Will I retire or break 10K?
Anyone wonder how Sun is suddenly making so much noise about Linux? They expect us to ignore all the recent backstabbing efforts (regarding SCO FUD) by merely distracting our attention with pretty toys?
Expect a statement along the lines of "but to really get the benefit of the cutting edge Mad Hatter, along with a robust, industrial strength OS, take a look at this Solaris-x86 over here..."
Sun certainly has a trust problem to deal with.
Save your wrists today - switch to Dvorak
The point isn't to secure the machine, but to secure the user's logged in session. If I have some personal emails open with the screen locked, and the best a would be attacker can do is kill the X session, my data is still safe.

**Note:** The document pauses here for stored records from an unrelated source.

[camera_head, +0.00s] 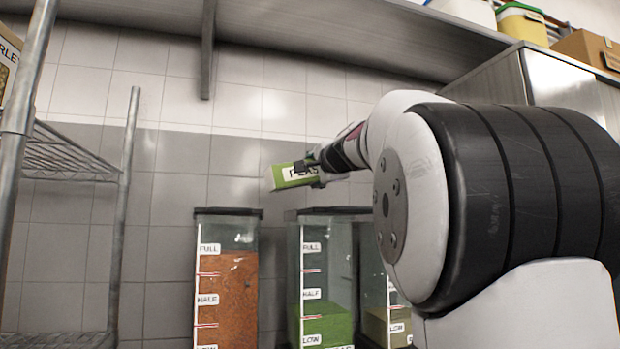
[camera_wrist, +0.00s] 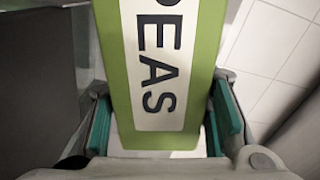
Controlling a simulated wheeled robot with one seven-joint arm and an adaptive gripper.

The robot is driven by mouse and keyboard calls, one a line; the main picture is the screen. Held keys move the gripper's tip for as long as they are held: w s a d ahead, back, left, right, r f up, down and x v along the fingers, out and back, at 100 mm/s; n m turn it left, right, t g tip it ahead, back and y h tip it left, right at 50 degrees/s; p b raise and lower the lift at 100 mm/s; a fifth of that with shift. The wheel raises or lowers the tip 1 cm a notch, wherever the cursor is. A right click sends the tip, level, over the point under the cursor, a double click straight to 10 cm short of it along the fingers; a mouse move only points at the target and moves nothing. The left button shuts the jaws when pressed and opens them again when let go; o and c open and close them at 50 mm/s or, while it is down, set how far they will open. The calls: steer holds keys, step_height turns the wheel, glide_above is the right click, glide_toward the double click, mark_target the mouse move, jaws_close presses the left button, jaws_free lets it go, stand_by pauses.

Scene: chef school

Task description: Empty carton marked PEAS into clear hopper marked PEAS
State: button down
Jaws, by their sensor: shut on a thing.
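The green carton (camera_head: 290,175) with a white PEAS label is held in the air above the middle hopper, lying tilted on its side. In the wrist view the carton (camera_wrist: 160,70) fills the space between the two teal finger pads. My gripper (camera_head: 318,168) is shut on it. The clear hopper with green contents (camera_head: 325,265) stands below, filled to a little above its LOW mark. Its lower label is cut off by the picture edge.
A hopper with orange-brown contents (camera_head: 226,285) stands left of the green one. Another hopper with olive contents (camera_head: 388,320) stands to the right, partly behind my arm. A wire rack (camera_head: 65,160) is at the left. A metal shelf (camera_head: 300,30) runs above.

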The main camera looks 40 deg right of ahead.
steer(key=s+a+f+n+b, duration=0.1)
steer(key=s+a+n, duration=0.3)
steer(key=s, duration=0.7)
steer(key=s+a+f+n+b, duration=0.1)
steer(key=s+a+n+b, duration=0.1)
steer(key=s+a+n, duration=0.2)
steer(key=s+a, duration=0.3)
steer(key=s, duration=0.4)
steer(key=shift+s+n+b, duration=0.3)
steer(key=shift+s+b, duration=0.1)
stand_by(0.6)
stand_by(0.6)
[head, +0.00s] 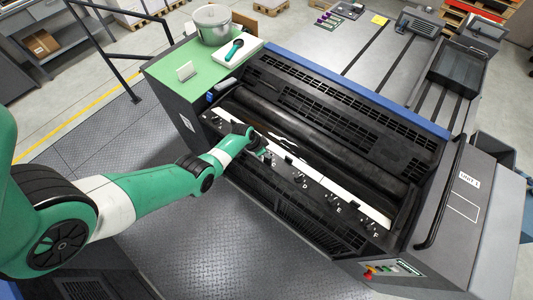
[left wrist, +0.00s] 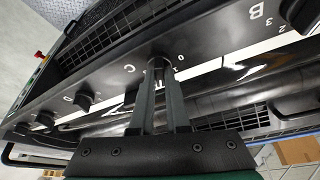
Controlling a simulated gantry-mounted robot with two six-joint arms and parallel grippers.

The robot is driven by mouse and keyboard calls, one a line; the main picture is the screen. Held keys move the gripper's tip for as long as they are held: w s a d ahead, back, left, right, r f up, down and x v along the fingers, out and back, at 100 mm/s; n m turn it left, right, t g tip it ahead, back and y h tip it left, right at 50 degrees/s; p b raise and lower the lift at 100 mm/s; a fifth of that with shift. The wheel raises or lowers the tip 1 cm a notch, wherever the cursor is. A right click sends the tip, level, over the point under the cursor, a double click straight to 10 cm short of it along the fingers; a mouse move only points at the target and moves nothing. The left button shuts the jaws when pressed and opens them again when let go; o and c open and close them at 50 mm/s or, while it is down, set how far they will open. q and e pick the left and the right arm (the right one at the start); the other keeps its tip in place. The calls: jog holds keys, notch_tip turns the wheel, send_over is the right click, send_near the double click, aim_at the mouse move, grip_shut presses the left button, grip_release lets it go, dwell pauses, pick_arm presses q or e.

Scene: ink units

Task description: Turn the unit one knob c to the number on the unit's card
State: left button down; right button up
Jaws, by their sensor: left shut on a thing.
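Unit one's ink rail (head: 325,199) carries a row of black knobs with letters and small numbers. In the left wrist view, knob c (left wrist: 159,61) is between the two fingers of my left gripper (left wrist: 160,72), beside the printed C and the numbers 0 and 1. The fingers are shut on it and hide most of it, so its pointer cannot be read. In the head view my left gripper (head: 267,154) is at the rail and covers knob c. My right gripper is not in view.
Knob B (left wrist: 297,14) and knob D (left wrist: 86,99) sit on either side of knob c. Dark rollers (head: 310,140) lie behind the rail. A grey pot (head: 211,27) and a white tray (head: 249,45) with a green-handled tool stand on the green top (head: 162,72).

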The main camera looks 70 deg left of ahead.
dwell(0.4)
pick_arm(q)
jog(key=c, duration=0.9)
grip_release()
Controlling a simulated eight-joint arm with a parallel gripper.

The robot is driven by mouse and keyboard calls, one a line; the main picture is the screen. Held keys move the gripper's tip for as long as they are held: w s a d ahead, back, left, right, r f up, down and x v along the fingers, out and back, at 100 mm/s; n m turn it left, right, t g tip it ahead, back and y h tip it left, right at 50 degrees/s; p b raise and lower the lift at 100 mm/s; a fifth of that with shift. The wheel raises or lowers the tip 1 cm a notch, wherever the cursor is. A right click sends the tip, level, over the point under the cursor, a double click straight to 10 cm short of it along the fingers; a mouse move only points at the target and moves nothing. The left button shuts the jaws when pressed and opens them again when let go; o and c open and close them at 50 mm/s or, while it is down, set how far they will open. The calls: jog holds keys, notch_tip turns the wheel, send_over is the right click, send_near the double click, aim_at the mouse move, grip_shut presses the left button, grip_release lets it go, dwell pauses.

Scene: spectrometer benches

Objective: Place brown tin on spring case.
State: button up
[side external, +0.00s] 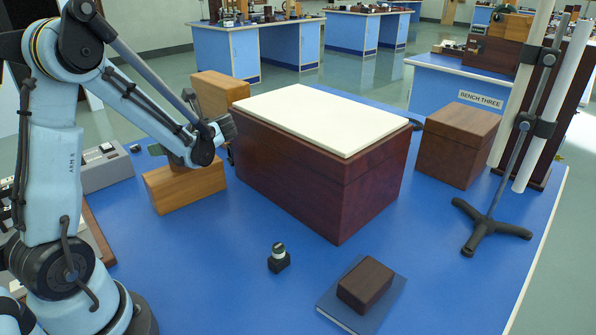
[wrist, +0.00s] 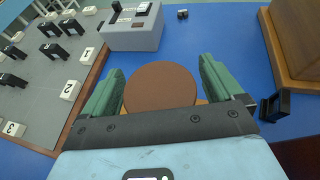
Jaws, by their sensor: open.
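The brown tin shows in the wrist view as a round, flat brown top (wrist: 160,86). It is between the two green fingers of my gripper (wrist: 160,78), which are open with a gap on each side. A light wooden edge shows just under the tin. In the side view my gripper (side external: 166,152) is low over a light wooden block (side external: 190,190), and my wrist hides most of the tin. A large dark red-brown case with a cream top (side external: 325,116) stands to the right of my gripper. No label shows which box is the spring case.
A taller wooden block (side external: 220,88) stands close behind my gripper. A grey instrument box (side external: 107,168) is to its left. A brown box (side external: 457,143), a stand (side external: 490,225), a small box on a blue book (side external: 366,284) and a small knob-like piece (side external: 279,257) are farther right.

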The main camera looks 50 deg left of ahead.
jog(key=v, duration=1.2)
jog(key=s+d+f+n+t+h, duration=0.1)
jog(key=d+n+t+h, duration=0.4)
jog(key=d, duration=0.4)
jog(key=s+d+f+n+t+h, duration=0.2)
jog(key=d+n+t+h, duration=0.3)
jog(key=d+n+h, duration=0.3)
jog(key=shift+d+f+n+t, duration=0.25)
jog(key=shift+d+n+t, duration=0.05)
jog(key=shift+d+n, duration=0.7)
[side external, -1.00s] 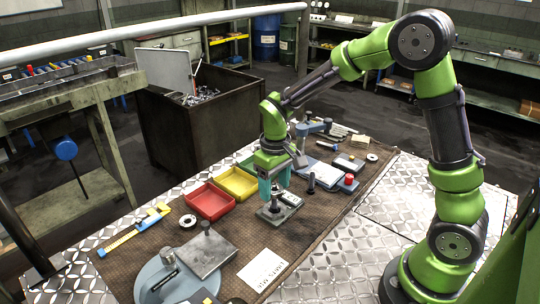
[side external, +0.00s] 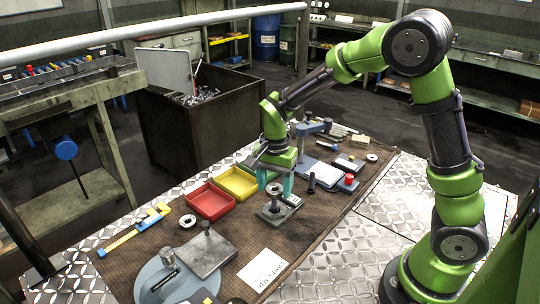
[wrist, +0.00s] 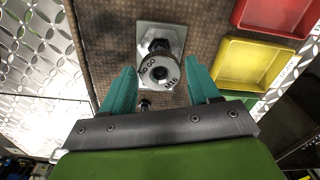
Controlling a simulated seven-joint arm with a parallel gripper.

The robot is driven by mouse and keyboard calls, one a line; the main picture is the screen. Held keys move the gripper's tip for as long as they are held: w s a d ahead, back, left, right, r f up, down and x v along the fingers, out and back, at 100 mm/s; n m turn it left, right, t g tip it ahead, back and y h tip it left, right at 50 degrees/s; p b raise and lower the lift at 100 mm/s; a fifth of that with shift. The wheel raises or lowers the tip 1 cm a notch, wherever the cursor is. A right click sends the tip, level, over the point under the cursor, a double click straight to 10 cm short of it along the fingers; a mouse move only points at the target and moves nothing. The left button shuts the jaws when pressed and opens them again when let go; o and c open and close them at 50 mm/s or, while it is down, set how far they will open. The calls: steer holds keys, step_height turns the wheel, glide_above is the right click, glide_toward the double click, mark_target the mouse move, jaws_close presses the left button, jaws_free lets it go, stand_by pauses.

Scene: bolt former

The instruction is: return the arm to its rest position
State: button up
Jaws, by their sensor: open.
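My gripper (side external: 276,186) is open, its two teal fingers apart and pointing down over the work mat. The ring also shows between the fingers in the side view (side external: 273,188). It sits at a post on a small square metal base plate (wrist: 172,34). I cannot tell whether a finger touches the ring. My arm reaches over the mat from the right, bent at the elbow.
Red (side external: 210,201) and yellow (side external: 238,183) trays lie left of my gripper, with a green tray partly hidden behind. A blue stand (side external: 310,128), a dark bolt (side external: 311,183) and a red-topped block (side external: 348,181) stand to the right.

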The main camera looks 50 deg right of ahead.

Having said that, if someone leaves a terminal logged in, you can Ctrl-Alt-F* to it and type 'killall xlock' or 'killall xscreensaver' and it releases the X desktop back for normal use.
I have had to do exactly that, and the same goes for a lot of the other things he talks about. This is where you're average user will be saying, "The proc what?" And I'm using Mandrake 9.1, which most of us I believe would think of as one of the easiest distros to use.
It has to be said, over and over again whenever an article like this comes up: Linux has a loooooong way to go to create a usable desktop in the same sense that a Windows or Mac desktop is usable. Now, pardon me while I return to my MDK9.1 desktop, to watch my movies, surf the web and pull the pictures off my camera by opening Konsole and typing "mount
I think that the only "serious" Linux desktop is provided by RedHat. Mandrake just doesn't cut it and Ximian does not make a Linux distribution. Judhing from the screenshots, I can hope that there will soon finally be a viable alternative to the BlueCurve desktop. Personally, I wish SUN best of luck with this venture.